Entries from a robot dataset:
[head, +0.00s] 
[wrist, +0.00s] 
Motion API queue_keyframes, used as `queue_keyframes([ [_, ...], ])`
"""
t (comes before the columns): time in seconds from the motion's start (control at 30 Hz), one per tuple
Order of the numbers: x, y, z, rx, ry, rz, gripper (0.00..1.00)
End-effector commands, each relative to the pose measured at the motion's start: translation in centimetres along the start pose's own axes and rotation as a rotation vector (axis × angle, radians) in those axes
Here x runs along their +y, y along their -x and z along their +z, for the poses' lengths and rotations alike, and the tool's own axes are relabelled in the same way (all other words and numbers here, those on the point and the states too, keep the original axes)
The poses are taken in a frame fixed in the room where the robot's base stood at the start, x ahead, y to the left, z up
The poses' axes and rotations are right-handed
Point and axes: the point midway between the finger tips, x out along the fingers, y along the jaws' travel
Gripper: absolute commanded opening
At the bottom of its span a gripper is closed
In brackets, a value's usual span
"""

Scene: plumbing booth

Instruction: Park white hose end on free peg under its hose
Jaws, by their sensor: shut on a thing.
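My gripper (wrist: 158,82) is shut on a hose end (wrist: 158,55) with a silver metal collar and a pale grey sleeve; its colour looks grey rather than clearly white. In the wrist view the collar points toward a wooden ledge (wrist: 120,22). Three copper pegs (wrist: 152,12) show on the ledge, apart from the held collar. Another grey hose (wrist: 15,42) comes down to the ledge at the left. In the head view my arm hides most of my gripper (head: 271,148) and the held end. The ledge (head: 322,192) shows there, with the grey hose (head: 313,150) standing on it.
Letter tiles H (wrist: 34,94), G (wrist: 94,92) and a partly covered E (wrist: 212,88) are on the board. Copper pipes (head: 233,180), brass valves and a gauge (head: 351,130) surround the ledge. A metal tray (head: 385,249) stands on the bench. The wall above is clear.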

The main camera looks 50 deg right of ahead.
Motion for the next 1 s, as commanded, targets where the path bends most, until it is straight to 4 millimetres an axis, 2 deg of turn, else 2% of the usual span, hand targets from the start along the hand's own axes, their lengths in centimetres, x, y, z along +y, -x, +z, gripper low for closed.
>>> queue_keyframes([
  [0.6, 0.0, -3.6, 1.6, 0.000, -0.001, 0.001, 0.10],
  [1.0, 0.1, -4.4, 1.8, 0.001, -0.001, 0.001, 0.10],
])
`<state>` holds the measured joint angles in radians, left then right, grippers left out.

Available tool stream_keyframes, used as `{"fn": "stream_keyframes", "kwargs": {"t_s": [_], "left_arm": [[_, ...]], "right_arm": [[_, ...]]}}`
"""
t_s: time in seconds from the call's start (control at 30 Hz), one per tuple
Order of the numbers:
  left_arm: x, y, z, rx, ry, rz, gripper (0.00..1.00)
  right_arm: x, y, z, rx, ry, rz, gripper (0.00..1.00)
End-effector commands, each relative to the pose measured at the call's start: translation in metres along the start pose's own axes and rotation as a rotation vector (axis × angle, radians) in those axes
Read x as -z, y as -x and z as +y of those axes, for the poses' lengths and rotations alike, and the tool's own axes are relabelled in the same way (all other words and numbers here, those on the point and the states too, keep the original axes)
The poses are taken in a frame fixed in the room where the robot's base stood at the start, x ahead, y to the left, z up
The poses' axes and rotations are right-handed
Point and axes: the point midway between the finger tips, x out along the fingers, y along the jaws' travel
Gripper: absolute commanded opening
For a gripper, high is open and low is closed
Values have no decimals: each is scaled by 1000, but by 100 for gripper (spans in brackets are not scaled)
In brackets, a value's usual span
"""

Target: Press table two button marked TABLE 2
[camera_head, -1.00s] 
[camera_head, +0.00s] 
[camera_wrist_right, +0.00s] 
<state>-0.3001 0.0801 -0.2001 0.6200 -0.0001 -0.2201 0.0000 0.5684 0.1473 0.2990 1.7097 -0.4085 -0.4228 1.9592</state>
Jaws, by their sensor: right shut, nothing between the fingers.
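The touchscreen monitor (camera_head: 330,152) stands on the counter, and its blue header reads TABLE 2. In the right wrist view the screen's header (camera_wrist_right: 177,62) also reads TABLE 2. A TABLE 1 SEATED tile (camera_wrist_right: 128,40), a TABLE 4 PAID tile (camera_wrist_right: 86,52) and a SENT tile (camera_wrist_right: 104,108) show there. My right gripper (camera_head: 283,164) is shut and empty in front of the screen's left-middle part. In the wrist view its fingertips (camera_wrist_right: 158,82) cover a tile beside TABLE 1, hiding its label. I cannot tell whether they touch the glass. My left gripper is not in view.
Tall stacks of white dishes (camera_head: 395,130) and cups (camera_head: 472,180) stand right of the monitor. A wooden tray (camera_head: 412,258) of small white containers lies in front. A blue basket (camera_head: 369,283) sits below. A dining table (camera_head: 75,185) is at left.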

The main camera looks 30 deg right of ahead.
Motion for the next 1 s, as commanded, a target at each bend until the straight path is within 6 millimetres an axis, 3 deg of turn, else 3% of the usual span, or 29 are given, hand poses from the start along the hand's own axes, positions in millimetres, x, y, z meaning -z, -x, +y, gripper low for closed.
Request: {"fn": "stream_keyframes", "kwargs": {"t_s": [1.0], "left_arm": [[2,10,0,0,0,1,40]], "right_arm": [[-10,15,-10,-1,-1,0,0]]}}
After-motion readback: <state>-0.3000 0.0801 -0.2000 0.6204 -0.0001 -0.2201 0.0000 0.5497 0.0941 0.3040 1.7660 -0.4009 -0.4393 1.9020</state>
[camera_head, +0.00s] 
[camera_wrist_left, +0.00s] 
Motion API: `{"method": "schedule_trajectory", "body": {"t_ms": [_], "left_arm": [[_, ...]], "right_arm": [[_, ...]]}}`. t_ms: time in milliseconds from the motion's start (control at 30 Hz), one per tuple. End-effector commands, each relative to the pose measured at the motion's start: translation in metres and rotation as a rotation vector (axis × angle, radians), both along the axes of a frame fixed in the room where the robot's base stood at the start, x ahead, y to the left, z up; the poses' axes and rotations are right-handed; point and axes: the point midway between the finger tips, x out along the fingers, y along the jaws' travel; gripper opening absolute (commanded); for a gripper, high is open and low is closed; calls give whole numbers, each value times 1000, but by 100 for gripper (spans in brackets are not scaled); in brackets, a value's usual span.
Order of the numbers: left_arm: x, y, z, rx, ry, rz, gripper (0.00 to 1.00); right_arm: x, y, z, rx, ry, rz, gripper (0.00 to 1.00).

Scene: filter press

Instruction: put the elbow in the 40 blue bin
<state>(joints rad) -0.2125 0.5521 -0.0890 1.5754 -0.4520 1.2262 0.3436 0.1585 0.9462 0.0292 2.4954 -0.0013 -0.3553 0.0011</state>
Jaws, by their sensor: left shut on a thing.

### [PROBLEM TO WORK ON]
Return, word for word, every line from the top of the entries down to the line that holds "translation in centimetres", both included.

### [THE REPLY]
[head, +0.00s] 
[wrist, +0.00s] 
Motion API queue_keyframes, used as `queue_keyframes([ [_, ...], ])`
"""
t (comes before the columns): time in seconds from the motion's start (control at 30 Hz), one per tuple
Order of the numbers: x, y, z, rx, ry, rz, gripper (0.00..1.00)
End-effector commands, each relative to the pose measured at the motion's start: translation in centimetres along the start pose's own axes and rotation as a rotation vector (axis × angle, radians) in those axes

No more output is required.